How to Defend Properly
Let’s get something straight. You can’t just “spoof” your way out of this one. You need structural entropy. That means:
- Run sessions on real hardware when possible - laptops, phones, anything with a legitimate audio stack.
- Let system noise in. Use real OS features. Allow voice lists to load asynchronously. Let them fail sometimes.
- Don’t override getVoices() unless you can replicate real-world diversity with high fidelity. Static spoofing just makes you easier to spot.
- Match voices to declared languages. If your browser claims to be French, don’t list US-only voices.
- Vary browser profiles and accessibility settings. These shift the default voice stack in natural ways.
Also - and this is key - log your own session entropy. Record voice list hashes and compare across runs. If your values cluster, you’re dead. If they look lived-in and chaotic, you might just survive.
Why Proxied.com Isn’t Caught in This Trap
This is where our infrastructure shows its teeth. We do not build on sterile containers or recycled VMs. Every session gets routed through a real, entropy-rich device. That means real voices, real OS quirkiness, and real delays.
Our proxies don’t clean the stack. They let it breathe. Some have speaker drivers that occasionally fail. Some report weird Bluetooth headsets from years ago. Some stall a litttle when loading a voice. That’s not a bug, that’s a feature.

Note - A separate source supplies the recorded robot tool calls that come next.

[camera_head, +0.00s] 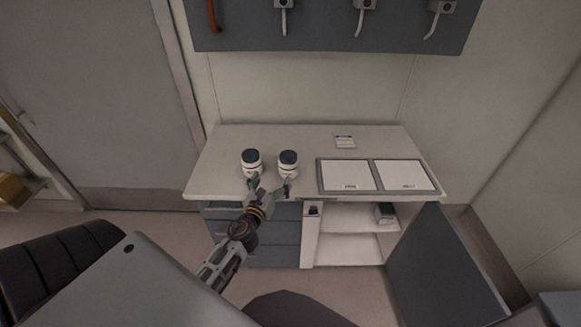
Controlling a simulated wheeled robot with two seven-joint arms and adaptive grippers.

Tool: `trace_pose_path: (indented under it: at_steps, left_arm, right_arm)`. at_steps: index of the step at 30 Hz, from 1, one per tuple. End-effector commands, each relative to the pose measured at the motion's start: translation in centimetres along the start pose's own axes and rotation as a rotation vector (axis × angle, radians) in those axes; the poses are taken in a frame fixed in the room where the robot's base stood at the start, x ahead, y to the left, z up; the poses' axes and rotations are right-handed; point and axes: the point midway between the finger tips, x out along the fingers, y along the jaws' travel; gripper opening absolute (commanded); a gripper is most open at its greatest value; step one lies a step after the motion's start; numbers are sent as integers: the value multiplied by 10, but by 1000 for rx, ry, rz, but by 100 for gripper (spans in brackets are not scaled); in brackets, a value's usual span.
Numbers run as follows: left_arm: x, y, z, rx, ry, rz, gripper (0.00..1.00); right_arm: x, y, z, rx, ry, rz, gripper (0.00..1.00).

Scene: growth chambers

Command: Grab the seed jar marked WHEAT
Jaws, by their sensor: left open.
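Two white jars with dark blue lids stand upright side by side on the light countertop (225,165), toward its left half. They are the left jar (251,164) and the right jar (288,165). Their labels are too small to read, so I cannot tell which is marked WHEAT. My left gripper (270,187) is open and empty at the counter's front edge, just in front of the jars. One finger is near the front of each jar; I cannot tell whether either touches. My right gripper is not in view.
Two white panels in a dark frame (376,161) lie on the right of the counter, with a small labelled card (344,141) behind. Below, an open cabinet door (440,265) swings out beside shelves holding a small box (385,212). Tools hang on the wall panel (325,25).

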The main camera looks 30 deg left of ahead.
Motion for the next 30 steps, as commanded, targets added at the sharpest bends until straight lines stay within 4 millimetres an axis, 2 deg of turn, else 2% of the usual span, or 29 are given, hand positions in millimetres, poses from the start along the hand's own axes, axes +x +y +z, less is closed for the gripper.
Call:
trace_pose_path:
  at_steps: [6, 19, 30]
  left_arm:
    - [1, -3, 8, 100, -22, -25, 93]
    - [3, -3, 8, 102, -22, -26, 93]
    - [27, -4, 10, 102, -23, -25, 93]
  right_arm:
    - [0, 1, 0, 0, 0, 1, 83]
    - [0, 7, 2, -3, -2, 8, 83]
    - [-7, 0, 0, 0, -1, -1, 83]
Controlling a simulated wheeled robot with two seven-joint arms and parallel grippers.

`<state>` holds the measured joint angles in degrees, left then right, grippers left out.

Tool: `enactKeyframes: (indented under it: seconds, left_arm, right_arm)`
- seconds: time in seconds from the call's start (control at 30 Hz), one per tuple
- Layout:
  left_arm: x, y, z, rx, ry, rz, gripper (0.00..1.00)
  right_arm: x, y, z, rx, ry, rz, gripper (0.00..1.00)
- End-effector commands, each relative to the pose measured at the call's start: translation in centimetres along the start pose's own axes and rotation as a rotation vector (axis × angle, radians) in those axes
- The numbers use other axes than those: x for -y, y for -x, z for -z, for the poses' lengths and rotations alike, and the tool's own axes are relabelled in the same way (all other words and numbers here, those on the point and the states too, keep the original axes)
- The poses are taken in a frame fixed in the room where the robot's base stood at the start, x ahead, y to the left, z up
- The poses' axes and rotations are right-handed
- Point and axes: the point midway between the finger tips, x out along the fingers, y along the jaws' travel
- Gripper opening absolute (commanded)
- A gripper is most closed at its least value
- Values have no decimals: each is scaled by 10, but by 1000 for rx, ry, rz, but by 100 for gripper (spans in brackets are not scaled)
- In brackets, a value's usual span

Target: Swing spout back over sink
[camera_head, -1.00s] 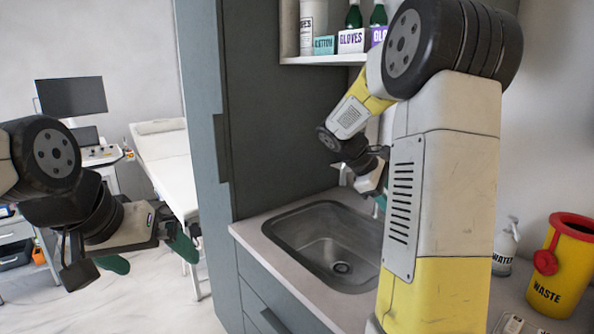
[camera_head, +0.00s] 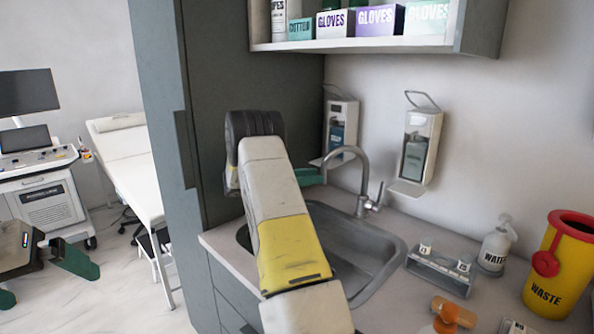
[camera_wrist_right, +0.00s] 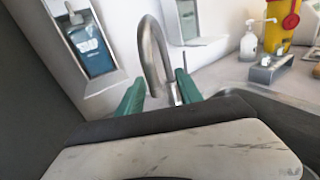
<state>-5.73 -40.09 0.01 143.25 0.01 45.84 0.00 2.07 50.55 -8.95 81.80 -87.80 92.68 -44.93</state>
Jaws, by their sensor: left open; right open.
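The metal faucet spout (camera_head: 349,152) arches up behind the sink (camera_head: 378,262), its end curving down toward the left. My right arm reaches over the sink and hides part of it. A green finger of my right gripper (camera_head: 311,176) shows beside the spout's left end; the rest is hidden. In the right wrist view, the spout (camera_wrist_right: 152,55) stands between the two spread green fingers of my right gripper (camera_wrist_right: 161,88); contact cannot be told. My left gripper (camera_head: 40,279) is open and empty at the far left, away from the sink.
Two wall dispensers (camera_head: 417,150) hang behind the faucet. A shelf with glove boxes (camera_head: 380,20) is above. A tall grey cabinet (camera_head: 163,130) stands left.

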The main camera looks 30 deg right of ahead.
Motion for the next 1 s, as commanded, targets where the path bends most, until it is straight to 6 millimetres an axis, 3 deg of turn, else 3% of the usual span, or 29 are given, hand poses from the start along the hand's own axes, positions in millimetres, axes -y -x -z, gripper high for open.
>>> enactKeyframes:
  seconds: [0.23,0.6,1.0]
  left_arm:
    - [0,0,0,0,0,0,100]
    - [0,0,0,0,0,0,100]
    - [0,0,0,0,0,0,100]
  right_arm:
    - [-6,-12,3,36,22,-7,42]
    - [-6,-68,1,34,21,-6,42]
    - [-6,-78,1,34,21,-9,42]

We learned the hard way that trying to look flawless gets you flagged. So we lean into the mess. We let entropy leak from every layer - TLS, WebGL, fonts, timing, speech synthesis. Because that’s how humans browse. Imperfectly. Noisy. Different.
Final Thoughts
It’s easy to overlook speech synthesis as a fingerprint vector. It doesn’t break pages. It doesn’t show up in header logs. But it absolutely shows up in the detector’s risk engine.
If you’re running clean proxies on clean browsers with clean entropy - you’re building a session that begs to be flagged. You’re asking for heat.
But if your stack jitters a little, loads slow, stutters on voice initialization, throws an error once in a while - congratulations. You look alive.
And in 2025, that’s the only stealth that still works.